Carlos Martinez - UCAN - Mon, Jan 27th 2014

In several passages of Evangelii Gaudium, Pope Francis focused on the excluded. He states, “It is no longer simply about exploitation and oppression, but something new. Exclusion ultimately has to do with what it means to be a part of the society in which we live; those excluded are no longer society’s underside or its fringes or its disenfranchised – they are no longer even a part of it. The excluded are not the ‘ex­ploited’ but the outcast, the ‘leftovers.’”  Jean–Yves Naudet, the director of the Center for Economic Ethics and Research, and president of the Association of Catholic Economists, wrote that it falls to the economists, “to explain that the market economy is the one that includes and the Welfare State the one that excludes, especially given its bureaucratic character: ‘it is better to get your job from the market, than to receive an impersonal assistance that marginalizes.’”…


Pope Francis will not engage in class struggle, and will not endorse an “irresponsible populism.” The tone of his message seems directed to Christians around the globe who also feel that they have been excluded. Finally, they have their man at the top, someone who understands their plight.

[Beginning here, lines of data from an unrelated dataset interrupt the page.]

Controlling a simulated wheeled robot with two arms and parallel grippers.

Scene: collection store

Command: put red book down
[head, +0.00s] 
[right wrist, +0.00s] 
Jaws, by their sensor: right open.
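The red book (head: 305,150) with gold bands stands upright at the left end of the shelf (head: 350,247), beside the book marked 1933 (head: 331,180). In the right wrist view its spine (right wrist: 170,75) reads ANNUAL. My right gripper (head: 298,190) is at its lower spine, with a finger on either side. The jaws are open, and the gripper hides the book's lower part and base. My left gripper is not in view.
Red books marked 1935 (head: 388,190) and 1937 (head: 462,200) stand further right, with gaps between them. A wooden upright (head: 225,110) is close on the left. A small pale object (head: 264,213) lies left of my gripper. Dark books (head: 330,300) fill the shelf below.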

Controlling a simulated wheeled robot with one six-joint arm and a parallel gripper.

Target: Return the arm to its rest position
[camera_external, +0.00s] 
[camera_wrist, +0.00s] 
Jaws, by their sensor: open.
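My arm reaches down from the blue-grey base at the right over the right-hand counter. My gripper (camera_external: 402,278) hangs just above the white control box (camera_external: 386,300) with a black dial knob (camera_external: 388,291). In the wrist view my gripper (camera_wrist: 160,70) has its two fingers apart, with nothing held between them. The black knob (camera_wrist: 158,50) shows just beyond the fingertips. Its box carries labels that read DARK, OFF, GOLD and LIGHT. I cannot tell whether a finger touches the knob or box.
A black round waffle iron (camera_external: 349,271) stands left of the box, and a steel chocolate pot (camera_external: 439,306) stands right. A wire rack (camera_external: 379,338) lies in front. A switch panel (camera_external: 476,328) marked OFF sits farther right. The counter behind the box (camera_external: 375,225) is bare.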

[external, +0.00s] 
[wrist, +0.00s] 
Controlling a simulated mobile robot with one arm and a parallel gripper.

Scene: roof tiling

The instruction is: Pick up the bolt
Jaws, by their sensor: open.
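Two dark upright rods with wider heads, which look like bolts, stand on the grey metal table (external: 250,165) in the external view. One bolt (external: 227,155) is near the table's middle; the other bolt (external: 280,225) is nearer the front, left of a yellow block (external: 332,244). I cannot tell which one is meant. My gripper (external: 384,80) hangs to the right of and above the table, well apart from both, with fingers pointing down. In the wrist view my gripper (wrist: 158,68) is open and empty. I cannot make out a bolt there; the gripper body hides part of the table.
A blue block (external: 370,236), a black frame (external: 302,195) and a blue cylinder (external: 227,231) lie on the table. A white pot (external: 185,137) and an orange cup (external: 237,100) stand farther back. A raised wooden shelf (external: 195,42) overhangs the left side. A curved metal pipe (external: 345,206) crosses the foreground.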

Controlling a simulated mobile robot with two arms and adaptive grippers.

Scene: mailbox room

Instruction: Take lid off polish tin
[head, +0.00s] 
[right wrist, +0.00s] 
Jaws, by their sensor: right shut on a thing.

The mystical charisma of John Paul II, honed through decades of spiritual and pastoral life under the dark dominance of communism, and the intellectual and disciplined gifts of Benedict, the great German essayist and theologian, contributed to a new, extremely rich intellectual period in the Catholic Church. Pope Francis’ charisma comes from his identification with a culture in crisis, like the one he experienced in Argentina, with a weak rule of law, with pervasive corruption, crony capitalism and infatuated with populism. He knew and despised the hypocrisy of politicians, but despite his surrounding he was able to remain honest, clean, and principled. Pope Francis is hopeful, not only for the “people,” but for politicians and governments as well….


Over 95 percent of Evangelii Gaudium is devoted to spiritual liberation. The Roman Catholic Church will continue to be a much–admired teacher in this realm. However, on issues of economic liberation, the recent statements by the Pope, in addition to his determination to give more voice to the Vatican commissions and the episcopal conferences, will likely expand and democratize the debate about how to build a Christian and humane economy. As the Church is not an economic academy, the role of the laity will be crucial, and divergent opinions will not only be tolerated but welcomed by the Vatican.